Stealth 2000-DT-TB Keyboard (Image courtesy Stealth Computer Corporation)
By Andrew Liszewski

I’ll admit that I’ve had quite a few keyboard mishaps over the years that have resulted in me sticking to cheaper models these days because of how often I’ve had to replace them. Of course if I had one of these Stealth Industrial keyboards it might actually stand up to the occasional tumble off the desk or being accidentally drowned in my favorite beverage.

The Stealth keyboard’s case is made of stainless steel and the keys themselves are made from an industrial silicone rubber pad meaning they’re completely waterproof. The keyboard also has a built-in optical trackball which is completely sealed and watertight and even has an adjustable tension ring that ensures optimal trackball smoothness for any user.

It’s definitely an impressive piece of hardware but then when I look at the Stealth Keyboard’s $1195 price tag I once again feel content with the $30 model I’m using right now.

[Stealth 2000-DT-TB Industrial Keyboard] VIA [SlashGear]


  1. At that price, it should be made of platinum!

    I have a hard enough time explaining to the Mrs. why I need two $400 (each) video cards for “general computer” work….(games!!!!!), but $1200 for a frakin’ keyboard……..I might as well stick my wetted finger in an active light socket….

  2. Andrew, You’re using a 30$ keyboard? Feelling pimp? Im really happy with my Microsoft OEM Basic Keyboard (12 ?). Keys are nice and firm, no thrills, no usb-probs, no useless media-button/screen/player/control, no battery’s to wear out, semi-nice black finish, it’s (until now) rather drink resistant, and it doesnt take up a lot desk real estate. Good value. Only problem is the microsoft logo but i dont mind.

    Now.. i could destroy around a 100 of these for the price of one Stealthboard.

    I actually consider it the overall best microsoft product i encounterd ever.
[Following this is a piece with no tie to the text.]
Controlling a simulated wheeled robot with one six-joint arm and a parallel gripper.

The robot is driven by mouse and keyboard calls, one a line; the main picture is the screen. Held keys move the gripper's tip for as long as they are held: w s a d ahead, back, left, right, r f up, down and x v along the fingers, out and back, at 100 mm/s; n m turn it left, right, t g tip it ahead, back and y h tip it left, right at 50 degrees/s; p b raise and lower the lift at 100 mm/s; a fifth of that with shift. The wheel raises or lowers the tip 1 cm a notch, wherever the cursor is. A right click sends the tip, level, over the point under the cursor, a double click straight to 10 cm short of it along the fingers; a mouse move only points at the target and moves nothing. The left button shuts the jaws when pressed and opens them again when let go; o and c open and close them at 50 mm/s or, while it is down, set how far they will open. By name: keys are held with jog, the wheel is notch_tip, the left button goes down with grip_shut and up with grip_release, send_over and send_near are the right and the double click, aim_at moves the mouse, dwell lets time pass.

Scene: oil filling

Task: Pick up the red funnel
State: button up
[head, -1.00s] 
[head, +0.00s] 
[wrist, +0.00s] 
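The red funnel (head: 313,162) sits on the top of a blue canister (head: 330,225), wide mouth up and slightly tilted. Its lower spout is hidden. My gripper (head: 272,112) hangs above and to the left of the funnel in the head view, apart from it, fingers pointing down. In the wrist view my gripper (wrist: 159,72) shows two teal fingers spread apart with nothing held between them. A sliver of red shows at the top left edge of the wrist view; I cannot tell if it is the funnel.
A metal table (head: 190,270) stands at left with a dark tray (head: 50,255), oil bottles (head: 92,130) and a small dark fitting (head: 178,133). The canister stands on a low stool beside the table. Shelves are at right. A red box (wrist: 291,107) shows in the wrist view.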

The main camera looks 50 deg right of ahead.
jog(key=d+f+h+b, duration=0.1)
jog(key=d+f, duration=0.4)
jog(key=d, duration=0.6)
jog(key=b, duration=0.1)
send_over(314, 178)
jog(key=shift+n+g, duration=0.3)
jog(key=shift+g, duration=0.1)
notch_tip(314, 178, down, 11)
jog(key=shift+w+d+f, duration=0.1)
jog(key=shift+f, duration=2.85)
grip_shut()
  3. Does anyone know where I can get a “natural” keyboard? The only one I’ve been able to find is by Microsoft and they want $50+ for it. It has all kinds of extra customizable buttons, but I don’t use any of them. I just don’t want the carpal tunnel syndrome I had going for me before I switched from the standard wrist killer.

  4. Being a gamer, the number pad looks too scrunched into the rest of the keyboard.

    I agree with Nagga that you don’t need an expensive keyboard. The cheap ones work just fine, and they don’t break near often enough to justify such a hefty price tag on the Stealth board.